:: Objective ::
Would you transcribe the listing that follows, character for character, and omit its images?

***

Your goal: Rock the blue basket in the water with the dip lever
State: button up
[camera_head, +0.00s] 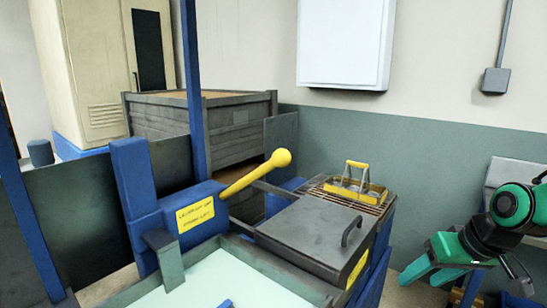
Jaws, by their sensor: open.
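A yellow lever with a ball end (256,174) rises to the right from a blue housing (148,200) with a yellow label; it looks like the dip lever. Below it, a tank of pale water (200,284) fills the bottom of the view. A small blue piece (226,303) shows at the bottom edge; I cannot tell whether it is the blue basket, as most of it is cut off. My gripper (422,276) is at the right, green, open and empty, pointing down and left. It is well apart from the lever, with the lidded box between them.
A dark lid with a handle (318,236) covers a box beside the tank. A yellow carrier (352,184) stands on a slatted rack behind it. A blue post (195,95) and a grey wooden crate (190,125) stand behind the lever. Open air lies above the lid.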

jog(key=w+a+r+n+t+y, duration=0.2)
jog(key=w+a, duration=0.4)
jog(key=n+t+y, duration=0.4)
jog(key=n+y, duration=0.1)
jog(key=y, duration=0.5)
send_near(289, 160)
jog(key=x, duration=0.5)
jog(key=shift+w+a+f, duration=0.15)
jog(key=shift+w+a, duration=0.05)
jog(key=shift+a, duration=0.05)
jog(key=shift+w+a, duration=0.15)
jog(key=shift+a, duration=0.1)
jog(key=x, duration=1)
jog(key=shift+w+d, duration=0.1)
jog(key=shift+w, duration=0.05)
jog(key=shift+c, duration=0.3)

***

:: Correct answer ::
Your goal: Rock the blue basket in the water with the dip lever
State: button up
[camera_head, +0.00s] 
Jaws, by their sensor: open.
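A yellow lever with a ball end (256,174) rises to the right from a blue housing (148,200) with a yellow label; it looks like the dip lever. Below it, a tank of pale water (200,284) fills the bottom of the view. A small blue piece (226,303) shows at the bottom edge; I cannot tell whether it is the blue basket, as most of it is cut off. My gripper (422,276) is at the right, green, open and empty, pointing down and left. It is well apart from the lever, with the lidded box between them.
A dark lid with a handle (318,236) covers a box beside the tank. A yellow carrier (352,184) stands on a slatted rack behind it. A blue post (195,95) and a grey wooden crate (190,125) stand behind the lever. Open air lies above the lid.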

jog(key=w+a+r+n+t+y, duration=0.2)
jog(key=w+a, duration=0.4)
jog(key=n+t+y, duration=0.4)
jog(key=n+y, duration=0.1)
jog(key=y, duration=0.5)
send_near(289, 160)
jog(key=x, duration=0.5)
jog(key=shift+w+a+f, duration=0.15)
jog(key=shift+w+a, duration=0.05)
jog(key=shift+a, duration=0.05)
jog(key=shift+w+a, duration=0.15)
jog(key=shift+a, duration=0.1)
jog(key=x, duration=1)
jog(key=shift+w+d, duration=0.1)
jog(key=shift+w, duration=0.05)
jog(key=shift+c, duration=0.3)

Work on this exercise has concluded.